«Malta, era porreiro cobrirmos um jogo em específico da Taça de Portugal amanhã», ouvimos na redação do zerozero. O coração começa a palpitar. «Qual jogo? Onde é?». «Lusitânia de Lourosa - União de Lamas, em Lourosa», respondem-nos. Os olhos brilham... o fervoroso dérbi da região de Aveiro? «Contem connosco!».
«Pedir acreditação?» Check. «Preparar o equipamento de vídeo?» Check. «Requerer o automóvel?» Check. Tudo parece estar a postos, mas ainda faltam cerca de... 14 horas até ao jogo. Portanto, não querendo maçar o leitor com esta importuna espera, talvez seja melhor passarmos já para sábado, 7 de setembro, o dia do jogo.
O orgulho corticeiro

Afastados apenas por dois km, os dois clubes vivem uma rivalidade que vai muito além daquilo que se passa dentro do tapete verde. E aqui está o zerozero, presente nas horas que antecedem a partida entre lusitanistas e unionistas para tentar perceber mais sobre esta relação antagónica. «É o dérbi dos dérbis», ouvimos. «Não interessa como, só interessa que ganhemos!», diz-nos um menino pequeno, acompanhado pelo pai.

qIsto é muito especial, vocês vão ver que é muito especial quando entrarem no estádio
Adeptos do União de Lamas

«Este é um jogo especial?», perguntamos a um jovem adepto da equipa da casa. «Este é o jogo mais esperado por nós. É um jogo muito especial. Aqui decide-se quem é o verdadeiro orgulho corticeiro». Acreditamos que desta forma conseguimos resumir bem esta rivalidade tão especial. Neste jogo não se disputa só a passagem à próxima eliminatória da Taça de Portugal. Disputa-se o orgulho da região, disputa-se a forma como se olham os amigos na escola, os colegas no trabalho, até mesmo os familiares que, por sorte ou azar, nasceram do outro lado da barricada. Tudo tão puro, tão raro, tão nostálgico, tão... bom.

Precisa de mais um exemplo do quão importante é este dérbi para as pessoas destas duas terras, caro leitor? Cruzamo-nos então com dois adeptos do União de Lamas que tiveram de percorrer um pouco mais do que os 2.000 metros que separam os dois estádios. São dois amigos - há 45 anos, mais propriamente -, sendo que um veio de Versalhes (França) e o outro veio de Londres (Inglaterra). «Como?!», deve estar a pensar, caro leitor - pensamos o mesmo e questionamos. «Isto é muito especial, vocês vão ver que é muito especial quando entrarem no estádio», justificam-nos de forma emocionada.

«O Dérbi dos dérbis»

A nossa primeira paragem é na sede da Armada Lusitana, claque do Lusitânia de Lourosa.

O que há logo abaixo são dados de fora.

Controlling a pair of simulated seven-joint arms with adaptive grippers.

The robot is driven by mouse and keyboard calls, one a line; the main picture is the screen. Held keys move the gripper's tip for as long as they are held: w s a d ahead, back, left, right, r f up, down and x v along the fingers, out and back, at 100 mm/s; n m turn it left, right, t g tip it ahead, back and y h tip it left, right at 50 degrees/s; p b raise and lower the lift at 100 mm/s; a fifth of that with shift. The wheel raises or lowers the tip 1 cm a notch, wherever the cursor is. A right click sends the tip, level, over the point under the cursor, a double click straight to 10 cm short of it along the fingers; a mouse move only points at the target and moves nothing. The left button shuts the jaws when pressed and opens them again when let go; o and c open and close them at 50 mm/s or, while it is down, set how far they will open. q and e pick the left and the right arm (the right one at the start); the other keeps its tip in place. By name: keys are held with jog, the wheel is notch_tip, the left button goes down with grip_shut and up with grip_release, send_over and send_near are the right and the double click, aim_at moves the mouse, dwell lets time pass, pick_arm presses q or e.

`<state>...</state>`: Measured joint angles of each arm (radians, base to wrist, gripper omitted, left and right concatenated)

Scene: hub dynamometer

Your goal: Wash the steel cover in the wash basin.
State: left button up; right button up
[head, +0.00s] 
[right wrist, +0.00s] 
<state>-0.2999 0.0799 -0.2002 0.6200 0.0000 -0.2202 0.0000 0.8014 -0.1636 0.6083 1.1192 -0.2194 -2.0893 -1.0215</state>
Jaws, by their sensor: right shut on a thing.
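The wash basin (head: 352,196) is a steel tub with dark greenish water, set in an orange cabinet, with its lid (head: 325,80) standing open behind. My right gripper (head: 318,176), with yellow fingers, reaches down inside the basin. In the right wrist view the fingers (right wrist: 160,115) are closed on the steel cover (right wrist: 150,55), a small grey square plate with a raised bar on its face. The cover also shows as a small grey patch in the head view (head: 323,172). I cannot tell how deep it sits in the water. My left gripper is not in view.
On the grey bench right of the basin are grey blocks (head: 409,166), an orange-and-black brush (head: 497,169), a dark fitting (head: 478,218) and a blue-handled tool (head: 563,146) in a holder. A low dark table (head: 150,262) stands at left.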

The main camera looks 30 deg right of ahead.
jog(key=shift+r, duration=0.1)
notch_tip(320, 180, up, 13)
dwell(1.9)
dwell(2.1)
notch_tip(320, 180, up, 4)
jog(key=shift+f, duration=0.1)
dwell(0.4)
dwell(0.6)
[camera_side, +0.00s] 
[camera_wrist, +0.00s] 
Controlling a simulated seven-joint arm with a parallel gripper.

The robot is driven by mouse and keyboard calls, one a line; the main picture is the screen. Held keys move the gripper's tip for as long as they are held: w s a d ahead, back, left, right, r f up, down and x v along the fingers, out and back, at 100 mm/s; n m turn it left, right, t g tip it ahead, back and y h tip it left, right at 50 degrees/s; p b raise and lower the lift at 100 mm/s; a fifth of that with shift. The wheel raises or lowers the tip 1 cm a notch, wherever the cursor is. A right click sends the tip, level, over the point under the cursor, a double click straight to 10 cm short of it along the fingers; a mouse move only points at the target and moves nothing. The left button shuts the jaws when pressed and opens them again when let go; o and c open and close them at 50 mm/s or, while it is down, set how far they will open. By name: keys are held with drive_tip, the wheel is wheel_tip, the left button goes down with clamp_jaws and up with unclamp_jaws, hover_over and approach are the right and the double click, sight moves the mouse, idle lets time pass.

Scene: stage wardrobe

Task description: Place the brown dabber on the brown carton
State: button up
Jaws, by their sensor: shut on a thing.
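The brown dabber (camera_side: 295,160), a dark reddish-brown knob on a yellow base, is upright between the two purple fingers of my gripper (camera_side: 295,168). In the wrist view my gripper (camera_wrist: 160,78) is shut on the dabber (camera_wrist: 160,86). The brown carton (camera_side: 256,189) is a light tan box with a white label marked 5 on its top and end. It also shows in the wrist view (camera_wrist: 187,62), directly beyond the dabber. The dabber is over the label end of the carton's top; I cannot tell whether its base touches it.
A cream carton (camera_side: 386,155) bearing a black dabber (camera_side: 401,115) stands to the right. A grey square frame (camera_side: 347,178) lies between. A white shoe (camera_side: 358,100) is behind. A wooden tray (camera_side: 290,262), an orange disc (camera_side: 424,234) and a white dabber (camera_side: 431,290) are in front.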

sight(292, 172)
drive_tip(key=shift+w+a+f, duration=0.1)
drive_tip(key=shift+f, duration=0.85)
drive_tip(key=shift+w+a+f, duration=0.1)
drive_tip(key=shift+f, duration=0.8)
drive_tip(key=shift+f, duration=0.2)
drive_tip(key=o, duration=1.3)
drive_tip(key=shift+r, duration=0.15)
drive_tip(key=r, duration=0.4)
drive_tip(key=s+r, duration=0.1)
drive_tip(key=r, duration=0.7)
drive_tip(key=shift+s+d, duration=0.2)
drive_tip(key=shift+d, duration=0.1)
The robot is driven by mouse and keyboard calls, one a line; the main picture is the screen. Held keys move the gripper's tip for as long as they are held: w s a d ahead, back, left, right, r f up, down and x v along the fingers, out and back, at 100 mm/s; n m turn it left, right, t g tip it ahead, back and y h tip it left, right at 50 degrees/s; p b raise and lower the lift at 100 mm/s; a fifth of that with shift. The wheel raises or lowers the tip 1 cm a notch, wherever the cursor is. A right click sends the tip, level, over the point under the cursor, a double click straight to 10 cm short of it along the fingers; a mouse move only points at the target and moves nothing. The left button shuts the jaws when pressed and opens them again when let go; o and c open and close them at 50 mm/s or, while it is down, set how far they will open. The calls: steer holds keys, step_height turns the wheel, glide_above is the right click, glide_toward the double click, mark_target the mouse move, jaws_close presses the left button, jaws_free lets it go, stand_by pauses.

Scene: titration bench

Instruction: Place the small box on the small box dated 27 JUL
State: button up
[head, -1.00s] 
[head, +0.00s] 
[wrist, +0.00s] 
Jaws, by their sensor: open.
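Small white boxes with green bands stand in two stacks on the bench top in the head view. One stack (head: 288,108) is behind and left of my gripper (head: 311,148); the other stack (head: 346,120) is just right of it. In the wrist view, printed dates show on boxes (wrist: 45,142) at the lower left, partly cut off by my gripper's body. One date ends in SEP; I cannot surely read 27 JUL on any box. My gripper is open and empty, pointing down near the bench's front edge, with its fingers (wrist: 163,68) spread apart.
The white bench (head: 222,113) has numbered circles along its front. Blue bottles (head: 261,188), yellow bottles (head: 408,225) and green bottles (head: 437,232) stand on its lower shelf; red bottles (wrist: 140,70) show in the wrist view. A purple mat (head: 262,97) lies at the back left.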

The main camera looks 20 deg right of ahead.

Já o aquecimento ia a meio quando lá chegamos. Somos recebidos no meio de abraços e cânticos. Ainda nem tiramos o material da mochila e já temos uma cerveja na mão. Seria uma falta de respeito recusar... que sacrifício. No meio de bandeiras e tochas, fizemos o nosso caminho até à próxima paragem.

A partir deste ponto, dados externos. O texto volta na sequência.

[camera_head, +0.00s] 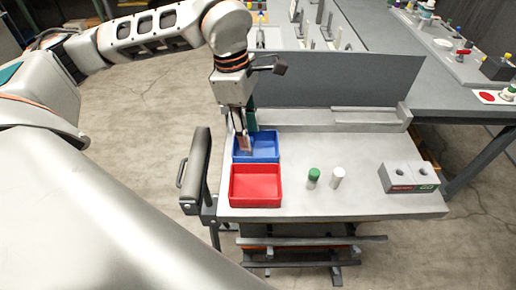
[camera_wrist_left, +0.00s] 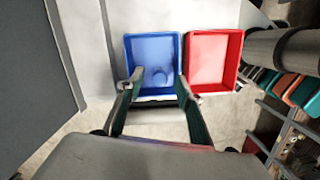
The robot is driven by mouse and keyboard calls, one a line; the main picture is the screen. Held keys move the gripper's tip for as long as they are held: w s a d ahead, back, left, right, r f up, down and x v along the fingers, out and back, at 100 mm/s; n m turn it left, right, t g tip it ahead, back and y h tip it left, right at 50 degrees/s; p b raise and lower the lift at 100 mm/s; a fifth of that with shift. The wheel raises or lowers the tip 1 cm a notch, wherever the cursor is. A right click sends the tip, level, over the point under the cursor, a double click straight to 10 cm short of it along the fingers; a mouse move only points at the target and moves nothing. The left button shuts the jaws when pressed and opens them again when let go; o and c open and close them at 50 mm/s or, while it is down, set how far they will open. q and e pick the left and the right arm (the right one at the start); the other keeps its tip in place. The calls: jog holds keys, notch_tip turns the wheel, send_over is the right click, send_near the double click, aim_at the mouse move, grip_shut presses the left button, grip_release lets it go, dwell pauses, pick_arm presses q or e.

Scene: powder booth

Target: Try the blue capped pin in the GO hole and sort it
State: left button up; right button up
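My left gripper (camera_head: 243,143) points down over the blue tray (camera_head: 270,136) in the head view. In the left wrist view its two fingers (camera_wrist_left: 158,88) are spread apart with nothing held between them. A round blue shape, apparently the blue capped pin (camera_wrist_left: 158,77), is in the blue tray between the fingertips. I cannot tell whether it stands upright, and the gripper hides it in the head view. The gauge block (camera_head: 408,179) with two holes, a red label and a green label sits at the table's right end. My right gripper is not in view.
A red tray (camera_head: 256,203) adjoins the blue tray. A green capped pin (camera_head: 314,177) and a white pin (camera_head: 338,178) stand mid-table. A grey panel (camera_head: 340,80) rises behind the table (camera_head: 330,203). The tabletop between pins and block is clear.

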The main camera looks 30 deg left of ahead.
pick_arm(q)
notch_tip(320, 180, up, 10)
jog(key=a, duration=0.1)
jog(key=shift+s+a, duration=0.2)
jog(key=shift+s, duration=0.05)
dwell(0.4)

Sede da Armada Lusitana @Renato Soares / zerozero

«Está a ver o parque de estacionamento do Aldi? É lá». Acenamos afirmativamente na esperança de que a querida senhora que nos deu a indicação não perceba o desconhecimento e a ignorância que ia dentro da nossa cabeça. «É lá que os Papa Tintos se estão a juntar!». Confuso, caro leitor? Os Papa Tintos são a claque do União de Lamas e ir ter com eles é a nossa missão seguinte. Em direção ao Aldi!

Apanhamo-los a meio da marcha. Seguem juntos, em uníssono, e com um objetivo em mente. «Fazer com que a nossa equipa se sinta em Lamas, se sinta em casa!», diz-nos um adepto. E lá vamos nós até ao estádio. Chegados ao local predefinido, deparamo-nos com um cenário do faroeste, o clássico confronto. Imagine isto, caro leitor: uma rua paralela ao estádio, Armada Lusitana numa ponta, Papa Tintos na outra. O jogo começou aí, sentimos.

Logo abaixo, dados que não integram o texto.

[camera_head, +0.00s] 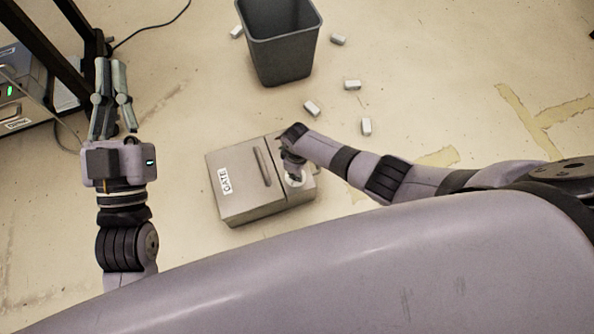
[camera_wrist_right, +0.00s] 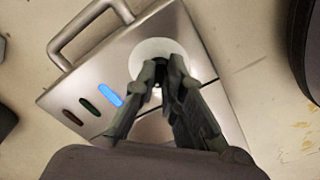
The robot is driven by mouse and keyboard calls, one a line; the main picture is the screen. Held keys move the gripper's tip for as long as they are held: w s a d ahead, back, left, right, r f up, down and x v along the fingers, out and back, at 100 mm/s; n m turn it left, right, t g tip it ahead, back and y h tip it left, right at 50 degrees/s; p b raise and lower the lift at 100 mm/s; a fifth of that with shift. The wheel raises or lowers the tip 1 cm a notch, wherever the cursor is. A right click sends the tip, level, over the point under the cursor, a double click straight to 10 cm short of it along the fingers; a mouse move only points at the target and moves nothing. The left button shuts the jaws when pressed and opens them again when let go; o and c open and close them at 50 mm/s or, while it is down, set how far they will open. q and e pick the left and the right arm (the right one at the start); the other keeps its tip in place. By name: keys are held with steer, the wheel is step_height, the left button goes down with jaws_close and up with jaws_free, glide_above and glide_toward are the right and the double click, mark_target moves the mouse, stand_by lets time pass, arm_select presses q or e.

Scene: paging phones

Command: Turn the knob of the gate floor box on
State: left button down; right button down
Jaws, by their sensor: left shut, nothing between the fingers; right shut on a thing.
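The gate floor box (camera_head: 236,208) is a grey metal box with a "GATE" label and a bar handle, on the floor at the middle of the head view. It also shows in the right wrist view (camera_wrist_right: 95,65), with a white round plate (camera_wrist_right: 150,48) and a row of lamps; the blue lamp (camera_wrist_right: 110,95) is lit, the green and red ones look dark. My right gripper (camera_wrist_right: 160,82) is shut on the knob over the white plate; the fingers mostly hide the knob, so its angle cannot be told. My left gripper (camera_head: 111,66) is shut and empty, left of the box.
A dark grey bin (camera_head: 280,48) stands behind the box. Several small white blocks lie on the floor nearby, one (camera_head: 366,127) right of the box. A black frame (camera_head: 62,45) and metal equipment (camera_head: 22,92) with a green light stand at the far left.

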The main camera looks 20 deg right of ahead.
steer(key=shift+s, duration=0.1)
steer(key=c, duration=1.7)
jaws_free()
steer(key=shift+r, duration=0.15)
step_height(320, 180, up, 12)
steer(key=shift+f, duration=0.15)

Que comece a festa da Taça

Chegou a hora. Casa preenchida, jogadores a postos. Suspira-se pelo início da partida. '17h31' marca o relógio quando o árbitro apita. Rola a bola em Lourosa! À nossa esquerda os adeptos mais fervorosos da equipa caseira vão mostrando um tifo de um leão - símbolo da equipa -; à nossa direita, os adeptos forasteiros que, naquele canto do estádio, parecem multiplicar-se, tal é a forma barulhenta como apoiam a sua equipa.

Tarja exibida pelos adeptos do Lourosa @Renato Soares / zerozero

Dentro de campo o jogo vai sendo bastante disputado. Os primeiros 25 minutos são sinónimo de equilíbrio, encaixe e estudo mútuo de ambas as formações. À passagem da primeira meia hora, a equipa da casa começa a pegar nas rédeas da partida. Henrique Ramos, o vértice mais recuado do meio-campo lusitanista, vai ditando os tempo de jogo. Goba Zapka, na frente, vai dificultando a vida de Filipe Melo e João Serrão (ex-Juventus - pode ler a entrevista feita pelo zerozero ao jogador aqui).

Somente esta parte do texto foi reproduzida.